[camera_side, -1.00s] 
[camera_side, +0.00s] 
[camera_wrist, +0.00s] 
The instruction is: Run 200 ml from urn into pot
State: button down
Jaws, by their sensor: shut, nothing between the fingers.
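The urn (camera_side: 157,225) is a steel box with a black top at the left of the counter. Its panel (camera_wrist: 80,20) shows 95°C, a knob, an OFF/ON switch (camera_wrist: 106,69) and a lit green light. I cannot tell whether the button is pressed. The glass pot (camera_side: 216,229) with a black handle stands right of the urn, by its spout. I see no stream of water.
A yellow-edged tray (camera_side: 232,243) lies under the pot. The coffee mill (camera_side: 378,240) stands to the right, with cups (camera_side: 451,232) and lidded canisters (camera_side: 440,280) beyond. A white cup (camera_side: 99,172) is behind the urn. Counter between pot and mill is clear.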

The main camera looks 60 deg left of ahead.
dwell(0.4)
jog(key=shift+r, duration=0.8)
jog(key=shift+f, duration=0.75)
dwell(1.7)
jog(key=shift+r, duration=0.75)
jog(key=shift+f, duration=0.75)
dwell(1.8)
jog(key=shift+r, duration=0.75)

Goal: Without leaving anything out, quote all the data.

Exercise answer:
[camera_side, -1.00s] 
[camera_side, +0.00s] 
[camera_wrist, +0.00s] 
The instruction is: Run 200 ml from urn into pot
State: button down
Jaws, by their sensor: shut, nothing between the fingers.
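The urn (camera_side: 157,225) is a steel box with a black top at the left of the counter. Its panel (camera_wrist: 80,20) shows 95°C, a knob, an OFF/ON switch (camera_wrist: 106,69) and a lit green light. I cannot tell whether the button is pressed. The glass pot (camera_side: 216,229) with a black handle stands right of the urn, by its spout. I see no stream of water.
A yellow-edged tray (camera_side: 232,243) lies under the pot. The coffee mill (camera_side: 378,240) stands to the right, with cups (camera_side: 451,232) and lidded canisters (camera_side: 440,280) beyond. A white cup (camera_side: 99,172) is behind the urn. Counter between pot and mill is clear.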

The main camera looks 60 deg left of ahead.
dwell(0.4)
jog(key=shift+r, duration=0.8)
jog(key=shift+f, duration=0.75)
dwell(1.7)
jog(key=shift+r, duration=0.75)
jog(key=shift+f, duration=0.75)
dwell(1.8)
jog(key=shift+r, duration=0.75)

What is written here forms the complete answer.